--- Problem ---
Print the entries verbatim, leaving out the images they contain.

--- Information supplied ---

================

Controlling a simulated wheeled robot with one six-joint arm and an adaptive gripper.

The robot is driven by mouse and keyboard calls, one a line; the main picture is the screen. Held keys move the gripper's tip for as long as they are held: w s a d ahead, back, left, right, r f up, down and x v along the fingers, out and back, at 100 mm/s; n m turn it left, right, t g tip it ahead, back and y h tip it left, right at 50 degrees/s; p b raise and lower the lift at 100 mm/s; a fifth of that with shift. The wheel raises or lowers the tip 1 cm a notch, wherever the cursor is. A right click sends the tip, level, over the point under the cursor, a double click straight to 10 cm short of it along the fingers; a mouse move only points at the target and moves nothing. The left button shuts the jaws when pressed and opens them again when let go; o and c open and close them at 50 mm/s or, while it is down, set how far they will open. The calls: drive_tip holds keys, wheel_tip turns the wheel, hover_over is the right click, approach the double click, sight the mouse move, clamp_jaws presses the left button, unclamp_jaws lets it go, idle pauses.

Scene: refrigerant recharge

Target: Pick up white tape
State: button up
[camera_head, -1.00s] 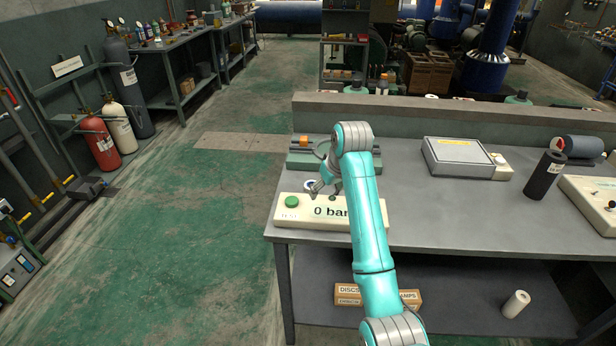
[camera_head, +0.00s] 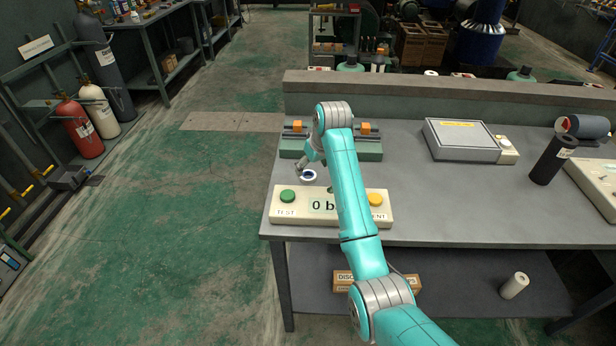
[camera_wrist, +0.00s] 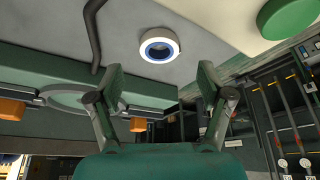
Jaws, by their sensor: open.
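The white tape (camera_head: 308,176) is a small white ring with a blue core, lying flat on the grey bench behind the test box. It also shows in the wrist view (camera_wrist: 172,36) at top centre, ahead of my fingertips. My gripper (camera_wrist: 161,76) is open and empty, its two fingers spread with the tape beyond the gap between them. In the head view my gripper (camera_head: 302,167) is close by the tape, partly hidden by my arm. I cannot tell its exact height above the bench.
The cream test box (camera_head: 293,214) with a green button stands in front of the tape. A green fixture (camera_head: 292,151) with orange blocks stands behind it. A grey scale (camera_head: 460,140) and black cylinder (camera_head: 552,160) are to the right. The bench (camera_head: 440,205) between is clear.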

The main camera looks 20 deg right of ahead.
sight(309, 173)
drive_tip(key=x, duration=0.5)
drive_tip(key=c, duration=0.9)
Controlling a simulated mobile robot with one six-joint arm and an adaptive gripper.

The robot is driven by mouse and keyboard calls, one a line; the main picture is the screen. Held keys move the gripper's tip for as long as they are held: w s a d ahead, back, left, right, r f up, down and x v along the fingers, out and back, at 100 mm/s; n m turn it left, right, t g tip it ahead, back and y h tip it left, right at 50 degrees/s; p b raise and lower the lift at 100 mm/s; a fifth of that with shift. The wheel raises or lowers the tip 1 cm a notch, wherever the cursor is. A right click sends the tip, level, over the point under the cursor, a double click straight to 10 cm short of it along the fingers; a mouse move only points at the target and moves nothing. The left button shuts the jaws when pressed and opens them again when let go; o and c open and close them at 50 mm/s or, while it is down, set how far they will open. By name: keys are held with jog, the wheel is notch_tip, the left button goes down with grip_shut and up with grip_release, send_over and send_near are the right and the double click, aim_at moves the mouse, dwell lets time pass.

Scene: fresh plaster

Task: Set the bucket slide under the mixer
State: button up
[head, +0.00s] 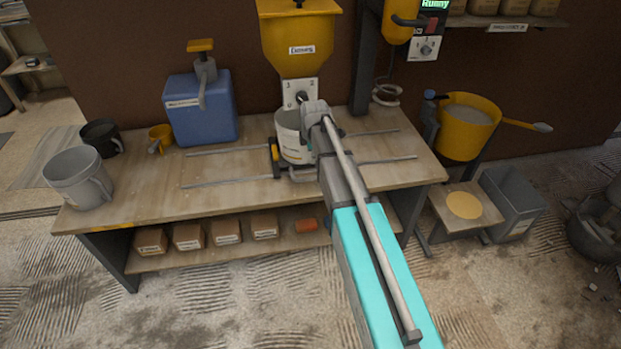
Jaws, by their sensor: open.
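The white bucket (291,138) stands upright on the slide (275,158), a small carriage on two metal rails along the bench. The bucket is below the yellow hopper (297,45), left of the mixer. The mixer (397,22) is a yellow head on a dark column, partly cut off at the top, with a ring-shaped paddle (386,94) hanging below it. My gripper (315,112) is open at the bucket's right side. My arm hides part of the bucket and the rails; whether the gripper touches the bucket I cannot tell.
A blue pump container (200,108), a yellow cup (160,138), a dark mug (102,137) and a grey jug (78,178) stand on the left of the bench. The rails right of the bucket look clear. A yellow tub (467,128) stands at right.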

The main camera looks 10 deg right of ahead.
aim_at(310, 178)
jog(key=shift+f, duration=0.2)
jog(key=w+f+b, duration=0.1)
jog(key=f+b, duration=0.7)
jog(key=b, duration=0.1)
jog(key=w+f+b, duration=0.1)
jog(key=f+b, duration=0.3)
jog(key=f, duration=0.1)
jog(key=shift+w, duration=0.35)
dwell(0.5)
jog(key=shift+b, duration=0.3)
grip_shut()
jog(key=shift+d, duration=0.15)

================

--- Final result ---
Controlling a simulated wheeled robot with one six-joint arm and an adaptive gripper.

The robot is driven by mouse and keyboard calls, one a line; the main picture is the screen. Held keys move the gripper's tip for as long as they are held: w s a d ahead, back, left, right, r f up, down and x v along the fingers, out and back, at 100 mm/s; n m turn it left, right, t g tip it ahead, back and y h tip it left, right at 50 degrees/s; p b raise and lower the lift at 100 mm/s; a fifth of that with shift. The wheel raises or lowers the tip 1 cm a notch, wherever the cursor is. A right click sends the tip, level, over the point under the cursor, a double click straight to 10 cm short of it along the fingers; a mouse move only points at the target and moves nothing. The left button shuts the jaws when pressed and opens them again when let go; o and c open and close them at 50 mm/s or, while it is down, set how far they will open. The calls: drive_tip holds keys, wheel_tip turns the wheel, hover_over is the right click, approach the double click, sight the mouse move, clamp_jaws presses the left button, unclamp_jaws lets it go, idle pauses.

Scene: refrigerant recharge

Target: Pick up white tape
State: button up
[camera_head, -1.00s] 
[camera_head, +0.00s] 
[camera_wrist, +0.00s] 
Jaws, by their sensor: open.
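The white tape (camera_head: 308,176) is a small white ring with a blue core, lying flat on the grey bench behind the test box. It also shows in the wrist view (camera_wrist: 172,36) at top centre, ahead of my fingertips. My gripper (camera_wrist: 161,76) is open and empty, its two fingers spread with the tape beyond the gap between them. In the head view my gripper (camera_head: 302,167) is close by the tape, partly hidden by my arm. I cannot tell its exact height above the bench.
The cream test box (camera_head: 293,214) with a green button stands in front of the tape. A green fixture (camera_head: 292,151) with orange blocks stands behind it. A grey scale (camera_head: 460,140) and black cylinder (camera_head: 552,160) are to the right. The bench (camera_head: 440,205) between is clear.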

The main camera looks 20 deg right of ahead.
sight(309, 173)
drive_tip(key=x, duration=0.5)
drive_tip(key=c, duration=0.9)
Controlling a simulated mobile robot with one six-joint arm and an adaptive gripper.

The robot is driven by mouse and keyboard calls, one a line; the main picture is the screen. Held keys move the gripper's tip for as long as they are held: w s a d ahead, back, left, right, r f up, down and x v along the fingers, out and back, at 100 mm/s; n m turn it left, right, t g tip it ahead, back and y h tip it left, right at 50 degrees/s; p b raise and lower the lift at 100 mm/s; a fifth of that with shift. The wheel raises or lowers the tip 1 cm a notch, wherever the cursor is. A right click sends the tip, level, over the point under the cursor, a double click straight to 10 cm short of it along the fingers; a mouse move only points at the target and moves nothing. The left button shuts the jaws when pressed and opens them again when let go; o and c open and close them at 50 mm/s or, while it is down, set how far they will open. By name: keys are held with jog, the wheel is notch_tip, the left button goes down with grip_shut and up with grip_release, send_over and send_near are the right and the double click, aim_at moves the mouse, dwell lets time pass.

Scene: fresh plaster

Task: Set the bucket slide under the mixer
State: button up
[head, +0.00s] 
Jaws, by their sensor: open.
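The white bucket (291,138) stands upright on the slide (275,158), a small carriage on two metal rails along the bench. The bucket is below the yellow hopper (297,45), left of the mixer. The mixer (397,22) is a yellow head on a dark column, partly cut off at the top, with a ring-shaped paddle (386,94) hanging below it. My gripper (315,112) is open at the bucket's right side. My arm hides part of the bucket and the rails; whether the gripper touches the bucket I cannot tell.
A blue pump container (200,108), a yellow cup (160,138), a dark mug (102,137) and a grey jug (78,178) stand on the left of the bench. The rails right of the bucket look clear. A yellow tub (467,128) stands at right.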

The main camera looks 10 deg right of ahead.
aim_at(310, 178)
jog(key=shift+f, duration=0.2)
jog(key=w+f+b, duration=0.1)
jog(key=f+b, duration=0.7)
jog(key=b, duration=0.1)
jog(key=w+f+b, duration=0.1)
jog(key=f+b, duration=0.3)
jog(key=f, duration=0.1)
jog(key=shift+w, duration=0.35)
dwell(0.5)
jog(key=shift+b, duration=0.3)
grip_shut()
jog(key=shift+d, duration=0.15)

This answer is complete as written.